Stratified Data Tables
Frequency Density Tables
Frequency Density = Frequency of Class Interval / Width of Class Interval
The Mean
To work the mean out from a frequency density table you find the mid-point of the class interval and multiply it by the frequency. You do this for all of the class intervals and add the answers up. Then this number is divided by the total frequency, which in this case is 40.
UK Males
(129.5x1) + (149.5x13) + (164.5x6) + (174.5x19) + (184.5x1) = 6560
6560 / 40 = mean
Mean = 164cm
UK Females
(129.5x2) + (149.5x12) + (164.5x25) + (174.5x1) = 6340
6340 / 40 = Mean
Mean = 158.5
Investigation 3
Analysis
I have now drawn my histograms for both UK males and females height my original hypothesise were:
Null Hypothesis: There will not be a difference between the Mean height of UK Males and that of UK Females.

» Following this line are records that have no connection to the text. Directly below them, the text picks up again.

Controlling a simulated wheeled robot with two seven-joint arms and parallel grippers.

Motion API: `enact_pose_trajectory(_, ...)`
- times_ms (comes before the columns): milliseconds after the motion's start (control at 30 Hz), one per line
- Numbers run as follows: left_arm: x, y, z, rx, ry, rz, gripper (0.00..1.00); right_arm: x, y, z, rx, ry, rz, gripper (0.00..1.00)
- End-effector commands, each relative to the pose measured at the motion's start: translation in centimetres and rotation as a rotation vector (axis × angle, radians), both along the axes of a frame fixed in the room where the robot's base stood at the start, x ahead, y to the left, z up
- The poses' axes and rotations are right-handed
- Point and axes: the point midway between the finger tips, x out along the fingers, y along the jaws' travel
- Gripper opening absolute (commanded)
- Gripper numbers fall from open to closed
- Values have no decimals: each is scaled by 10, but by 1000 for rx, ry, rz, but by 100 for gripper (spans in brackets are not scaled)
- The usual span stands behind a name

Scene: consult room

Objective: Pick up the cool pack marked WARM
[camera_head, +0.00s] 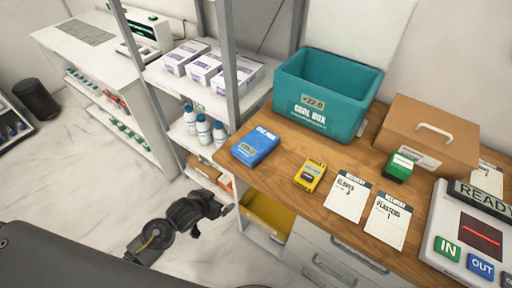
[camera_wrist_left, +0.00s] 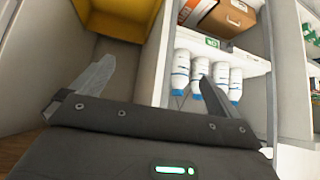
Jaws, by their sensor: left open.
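A blue pack (camera_head: 255,147) lies flat on the wooden counter, left of the teal cool box (camera_head: 328,93). It has white print and a small grey label, too small to read, so I cannot tell if it says WARM. My left gripper (camera_head: 226,209) is below the counter's left end, in front of the shelving and apart from the pack. In the left wrist view the same gripper (camera_wrist_left: 155,88) is open and empty, its fingers wide apart and facing shelves. The pack is not in that view. My right gripper is not in view.
A grey shelf post (camera_head: 226,60) rises left of the pack. White bottles (camera_wrist_left: 181,75) stand on a shelf.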

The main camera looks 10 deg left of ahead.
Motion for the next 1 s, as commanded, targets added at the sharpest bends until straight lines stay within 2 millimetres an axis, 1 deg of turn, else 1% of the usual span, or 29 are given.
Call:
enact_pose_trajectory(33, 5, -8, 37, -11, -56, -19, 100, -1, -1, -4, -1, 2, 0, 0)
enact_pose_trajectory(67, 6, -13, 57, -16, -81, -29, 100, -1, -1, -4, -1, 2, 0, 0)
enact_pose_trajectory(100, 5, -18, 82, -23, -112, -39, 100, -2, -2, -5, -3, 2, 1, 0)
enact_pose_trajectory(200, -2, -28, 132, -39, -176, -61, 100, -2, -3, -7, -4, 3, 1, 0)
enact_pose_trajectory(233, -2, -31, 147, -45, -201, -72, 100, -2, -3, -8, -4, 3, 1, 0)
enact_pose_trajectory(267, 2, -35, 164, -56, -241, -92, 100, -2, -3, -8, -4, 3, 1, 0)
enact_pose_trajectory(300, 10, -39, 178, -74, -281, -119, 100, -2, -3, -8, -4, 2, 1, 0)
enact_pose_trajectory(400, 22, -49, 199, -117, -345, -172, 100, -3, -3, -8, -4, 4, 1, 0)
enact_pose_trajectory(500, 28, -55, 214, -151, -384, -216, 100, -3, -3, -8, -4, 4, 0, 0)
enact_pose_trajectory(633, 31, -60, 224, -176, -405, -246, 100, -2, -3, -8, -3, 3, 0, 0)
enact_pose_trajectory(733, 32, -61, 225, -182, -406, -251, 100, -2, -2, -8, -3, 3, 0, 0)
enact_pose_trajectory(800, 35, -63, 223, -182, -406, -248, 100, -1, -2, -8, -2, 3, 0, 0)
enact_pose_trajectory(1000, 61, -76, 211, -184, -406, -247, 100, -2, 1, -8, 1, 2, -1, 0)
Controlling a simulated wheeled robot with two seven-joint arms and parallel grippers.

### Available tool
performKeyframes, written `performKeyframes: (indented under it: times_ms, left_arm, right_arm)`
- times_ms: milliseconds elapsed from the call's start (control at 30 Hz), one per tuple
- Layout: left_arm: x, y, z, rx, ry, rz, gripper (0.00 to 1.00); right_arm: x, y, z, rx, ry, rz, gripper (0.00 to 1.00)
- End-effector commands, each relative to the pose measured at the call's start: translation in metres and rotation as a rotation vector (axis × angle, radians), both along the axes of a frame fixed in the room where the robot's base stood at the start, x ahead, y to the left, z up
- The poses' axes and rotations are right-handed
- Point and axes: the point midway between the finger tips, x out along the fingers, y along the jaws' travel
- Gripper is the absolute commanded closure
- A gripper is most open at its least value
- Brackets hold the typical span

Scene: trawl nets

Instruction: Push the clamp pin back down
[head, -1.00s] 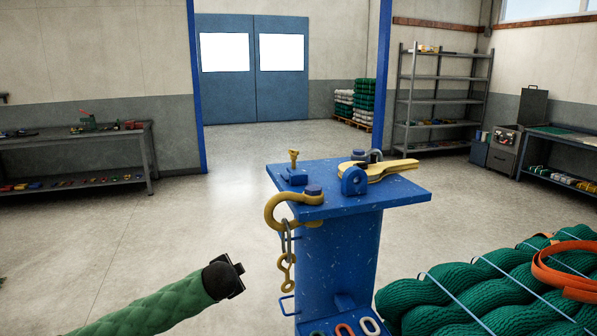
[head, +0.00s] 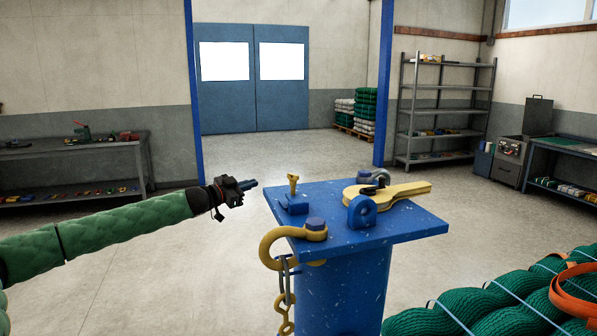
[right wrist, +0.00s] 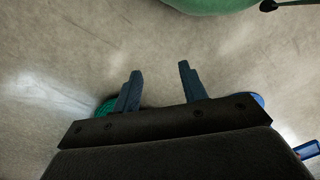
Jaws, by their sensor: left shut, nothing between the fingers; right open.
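A yellow pin (head: 293,182) with a flared head stands upright in a small blue block (head: 293,204) at the left of the blue stand top (head: 400,228). I take it as the clamp pin; how deep it sits I cannot tell. My left gripper (head: 253,183) is shut and empty, left of the pin at about its height in the picture, apart from it. In the right wrist view, my right gripper (right wrist: 159,70) is open and empty above the bare floor. It is not in the head view.
A yellow lever-like piece (head: 405,190) lies by a blue lug (head: 361,212) on the stand top. A yellow shackle (head: 275,245) with a chain (head: 286,300) hangs at the near left edge. Green netting (head: 480,305) with an orange strap (head: 570,295) lies at lower right.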

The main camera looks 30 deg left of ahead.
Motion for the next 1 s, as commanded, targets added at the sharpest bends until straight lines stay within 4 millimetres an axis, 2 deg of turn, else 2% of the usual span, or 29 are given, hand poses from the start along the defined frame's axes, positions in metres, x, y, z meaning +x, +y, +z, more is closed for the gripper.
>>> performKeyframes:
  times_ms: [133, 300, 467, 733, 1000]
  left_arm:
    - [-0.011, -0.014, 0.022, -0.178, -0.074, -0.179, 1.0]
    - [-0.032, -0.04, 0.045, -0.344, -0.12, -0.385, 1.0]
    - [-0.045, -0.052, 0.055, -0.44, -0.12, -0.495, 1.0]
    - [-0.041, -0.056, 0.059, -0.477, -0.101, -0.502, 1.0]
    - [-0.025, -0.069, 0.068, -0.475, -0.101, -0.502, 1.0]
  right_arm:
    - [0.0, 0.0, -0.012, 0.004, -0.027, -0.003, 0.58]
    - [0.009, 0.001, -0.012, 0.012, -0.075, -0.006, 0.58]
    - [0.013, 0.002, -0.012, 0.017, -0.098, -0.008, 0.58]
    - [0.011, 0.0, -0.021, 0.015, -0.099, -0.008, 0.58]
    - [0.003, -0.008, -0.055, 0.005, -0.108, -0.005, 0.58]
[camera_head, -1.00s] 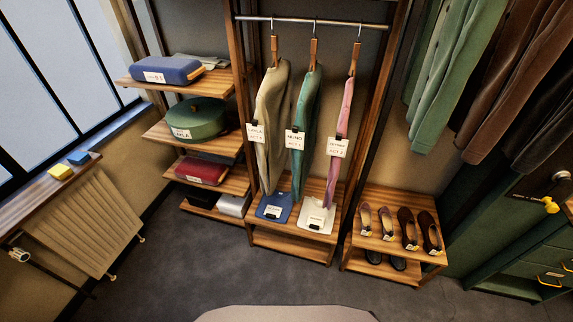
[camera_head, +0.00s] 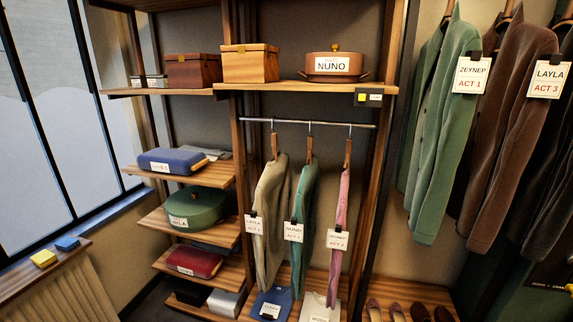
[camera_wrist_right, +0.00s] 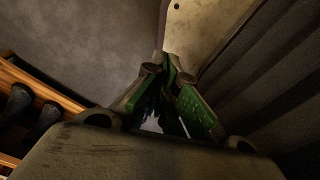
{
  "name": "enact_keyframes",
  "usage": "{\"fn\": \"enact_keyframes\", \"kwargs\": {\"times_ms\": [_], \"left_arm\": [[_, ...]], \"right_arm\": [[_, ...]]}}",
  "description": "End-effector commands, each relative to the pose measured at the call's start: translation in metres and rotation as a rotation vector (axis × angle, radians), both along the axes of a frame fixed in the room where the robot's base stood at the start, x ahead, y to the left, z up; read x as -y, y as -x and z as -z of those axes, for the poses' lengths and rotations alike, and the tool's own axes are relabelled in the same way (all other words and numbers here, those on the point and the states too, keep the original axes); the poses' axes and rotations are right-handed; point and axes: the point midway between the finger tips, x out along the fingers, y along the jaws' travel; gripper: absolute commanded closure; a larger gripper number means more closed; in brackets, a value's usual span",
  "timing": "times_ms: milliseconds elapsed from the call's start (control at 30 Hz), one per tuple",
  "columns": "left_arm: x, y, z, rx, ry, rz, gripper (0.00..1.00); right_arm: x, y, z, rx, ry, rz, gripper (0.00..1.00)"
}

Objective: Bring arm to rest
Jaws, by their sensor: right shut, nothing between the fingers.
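My right gripper (camera_wrist_right: 168,65) shows in the right wrist view, its green fingers brought together at the tips with nothing between them. Below it are the grey floor and a pale wall strip. Neither gripper shows in the head view. The head view faces a wardrobe with a hanging rail (camera_head: 305,123). A beige garment (camera_head: 270,215), a teal garment (camera_head: 303,230) and a pink garment (camera_head: 341,225) hang there, each with a name tag.
A shelf above the rail holds a wooden box (camera_head: 250,66) and a round copper-coloured box (camera_head: 336,68) tagged NUNO. Left shelves hold a blue case (camera_head: 170,161), green round box (camera_head: 195,208) and red case (camera_head: 193,262). Coats (camera_head: 435,130) hang right. Shoes (camera_head: 419,312) stand low.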

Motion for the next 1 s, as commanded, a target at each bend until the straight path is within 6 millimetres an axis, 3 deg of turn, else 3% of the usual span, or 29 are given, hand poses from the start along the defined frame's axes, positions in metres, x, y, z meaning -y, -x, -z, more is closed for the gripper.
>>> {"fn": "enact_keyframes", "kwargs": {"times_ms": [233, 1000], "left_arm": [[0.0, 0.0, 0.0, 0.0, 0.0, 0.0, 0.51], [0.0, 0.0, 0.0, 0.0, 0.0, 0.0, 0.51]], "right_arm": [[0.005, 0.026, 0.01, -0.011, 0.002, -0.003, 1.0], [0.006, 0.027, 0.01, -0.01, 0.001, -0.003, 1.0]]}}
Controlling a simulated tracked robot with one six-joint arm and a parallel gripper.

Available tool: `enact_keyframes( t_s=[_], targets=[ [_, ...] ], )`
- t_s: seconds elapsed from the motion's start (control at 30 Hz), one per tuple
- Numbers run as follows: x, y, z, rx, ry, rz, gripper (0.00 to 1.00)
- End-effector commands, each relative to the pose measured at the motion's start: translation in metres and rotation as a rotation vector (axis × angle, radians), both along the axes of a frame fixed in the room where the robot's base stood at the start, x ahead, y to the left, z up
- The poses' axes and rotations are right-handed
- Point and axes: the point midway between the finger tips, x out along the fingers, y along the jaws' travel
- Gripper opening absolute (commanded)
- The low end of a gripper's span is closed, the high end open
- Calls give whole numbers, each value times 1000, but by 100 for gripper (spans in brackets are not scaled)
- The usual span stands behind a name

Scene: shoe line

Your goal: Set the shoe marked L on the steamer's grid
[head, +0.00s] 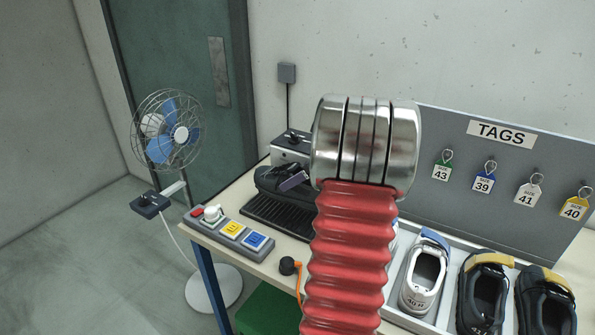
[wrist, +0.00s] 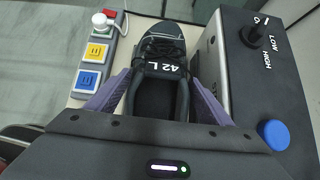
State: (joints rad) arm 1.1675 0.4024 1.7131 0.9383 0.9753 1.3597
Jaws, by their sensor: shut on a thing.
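The black shoe marked 42 L (wrist: 163,48) is between the purple fingers of my gripper (wrist: 160,92) in the wrist view, toe pointing away. My gripper is shut on it. In the head view, the dark shoe (head: 268,180) shows left of my arm, with one purple finger (head: 293,181) against it. The steamer's black ribbed grid (head: 278,216) lies below and in front of the shoe. I cannot tell whether the sole touches the grid. The steamer's body (head: 290,148) stands behind; its dark panel (wrist: 262,85) is right of the shoe in the wrist view.
A switch strip (head: 232,231) with yellow and blue buttons lies at the table's left edge. A tray (head: 445,318) holds several shoes at right, under a TAGS board (head: 455,150). My arm hides the table's middle. A fan (head: 167,130) stands left of the table.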

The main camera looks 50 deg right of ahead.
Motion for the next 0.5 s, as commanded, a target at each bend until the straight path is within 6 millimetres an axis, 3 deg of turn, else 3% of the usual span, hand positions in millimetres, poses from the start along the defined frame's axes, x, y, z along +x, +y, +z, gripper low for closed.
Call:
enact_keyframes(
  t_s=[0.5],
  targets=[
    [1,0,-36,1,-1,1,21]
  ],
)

Alternate Hypothesis: The Mean height of UK Males will be higher than that of UK Females.
The Histograms clearly demonstrate that the average height for UK Males is larger than that of UK Females. I can tell that this is true because the mean value for UK males is 164cm whereas the mean height for UK females is 158.5cm. This is quite a large difference. The alternate hypothesis has been proved to be correct.
For females the highest frequency density was in the 160 ≤ h < 170 category as it was 2.5. This would be the modal average for UK females. For males the highest frequency density was in the 170 ≤ h < 180 category as it was 1.9. This would be the modal average for UK males. Another indication that UK males are in average larger than that of UK females.
I think that in general Investigation 3 went successfully. Using a histogram allowed me to use group of different interval width because area demonstrates group size not height. The stratified sampling of the data was a much fairer method than random sampling because it ensured that the same age group from each population was represented.